# [Dataset extract]
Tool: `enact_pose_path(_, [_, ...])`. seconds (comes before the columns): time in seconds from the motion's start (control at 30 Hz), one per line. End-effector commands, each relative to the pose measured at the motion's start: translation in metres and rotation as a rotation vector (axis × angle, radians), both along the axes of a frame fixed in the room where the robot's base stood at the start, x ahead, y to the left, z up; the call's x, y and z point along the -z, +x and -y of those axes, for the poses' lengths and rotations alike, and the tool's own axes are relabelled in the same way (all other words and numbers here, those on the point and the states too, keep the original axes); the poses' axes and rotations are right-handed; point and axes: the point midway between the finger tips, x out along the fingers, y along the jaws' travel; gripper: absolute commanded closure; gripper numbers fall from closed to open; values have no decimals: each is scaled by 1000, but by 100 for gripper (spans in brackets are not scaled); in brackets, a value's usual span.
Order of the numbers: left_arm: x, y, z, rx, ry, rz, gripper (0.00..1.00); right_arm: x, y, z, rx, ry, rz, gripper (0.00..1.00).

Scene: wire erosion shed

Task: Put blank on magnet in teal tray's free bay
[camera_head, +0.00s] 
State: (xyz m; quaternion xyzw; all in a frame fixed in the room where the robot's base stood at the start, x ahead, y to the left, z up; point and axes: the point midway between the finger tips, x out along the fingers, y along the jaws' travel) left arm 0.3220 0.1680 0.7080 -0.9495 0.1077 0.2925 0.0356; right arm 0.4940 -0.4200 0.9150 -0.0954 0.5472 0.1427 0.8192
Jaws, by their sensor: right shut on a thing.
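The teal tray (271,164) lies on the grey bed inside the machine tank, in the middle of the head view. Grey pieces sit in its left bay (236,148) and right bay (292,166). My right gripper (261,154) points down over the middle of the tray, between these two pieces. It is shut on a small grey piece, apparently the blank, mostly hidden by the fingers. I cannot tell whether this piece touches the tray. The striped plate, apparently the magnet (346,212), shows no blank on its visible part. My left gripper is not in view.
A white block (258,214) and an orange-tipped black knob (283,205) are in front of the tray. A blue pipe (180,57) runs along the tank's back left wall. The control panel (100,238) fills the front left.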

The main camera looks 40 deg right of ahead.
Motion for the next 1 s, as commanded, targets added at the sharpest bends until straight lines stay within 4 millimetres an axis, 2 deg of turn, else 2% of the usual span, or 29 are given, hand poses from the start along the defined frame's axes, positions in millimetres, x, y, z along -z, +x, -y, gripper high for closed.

# [Stated goal]
Each line above must be printed exactly as it appears.

# [Written response]
Tool: `enact_pose_path(_, [_, ...])`. seconds (comes before the columns): time in seconds from the motion's start (control at 30 Hz), one per line. End-effector commands, each relative to the pose measured at the motion's start: translation in metres and rotation as a rotation vector (axis × angle, radians), both along the axes of a frame fixed in the room where the robot's base stood at the start, x ahead, y to the left, z up; the call's x, y and z point along the -z, +x and -y of those axes, for the poses' lengths and rotations alike, and the tool's own axes are relabelled in the same way (all other words and numbers here, those on the point and the states too, keep the original axes); the poses' axes and rotations are right-handed; point and axes: the point midway between the finger tips, x out along the fingers, y along the jaws' travel; gripper: absolute commanded closure; gripper numbers fall from closed to open; values have no decimals: each is scaled by 1000, but by 100 for gripper (spans in brackets are not scaled); in brackets, a value's usual span.
Order of the numbers: left_arm: x, y, z, rx, ry, rz, gripper (0.00..1.00); right_arm: x, y, z, rx, ry, rz, gripper (0.00..1.00).

Scene: wire erosion shed

Task: Put blank on magnet in teal tray's free bay
[camera_head, +0.00s] 
State: (xyz m; quaternion xyzw; all in a frame fixed in the room where the robot's base stood at the start, x ahead, y to the left, z up; point and axes: the point midway between the finger tips, x out along the fingers, y along the jaws' travel) left arm 0.3220 0.1680 0.7080 -0.9495 0.1077 0.2925 0.0356; right arm 0.4940 -0.4200 0.9150 -0.0954 0.5472 0.1427 0.8192
Jaws, by their sensor: right shut on a thing.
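The teal tray (271,164) lies on the grey bed inside the machine tank, in the middle of the head view. Grey pieces sit in its left bay (236,148) and right bay (292,166). My right gripper (261,154) points down over the middle of the tray, between these two pieces. It is shut on a small grey piece, apparently the blank, mostly hidden by the fingers. I cannot tell whether this piece touches the tray. The striped plate, apparently the magnet (346,212), shows no blank on its visible part. My left gripper is not in view.
A white block (258,214) and an orange-tipped black knob (283,205) are in front of the tray. A blue pipe (180,57) runs along the tank's back left wall. The control panel (100,238) fills the front left.

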The main camera looks 40 deg right of ahead.
Motion for the next 1 s, as commanded, targets added at the sharpest bends until straight lines stay within 4 millimetres an axis, 2 deg of turn, else 2% of the usual span, or 29 are given, hand poses from the start along the defined frame's axes, positions in millimetres, x, y, z along -z, +x, -y, gripper high for closed.

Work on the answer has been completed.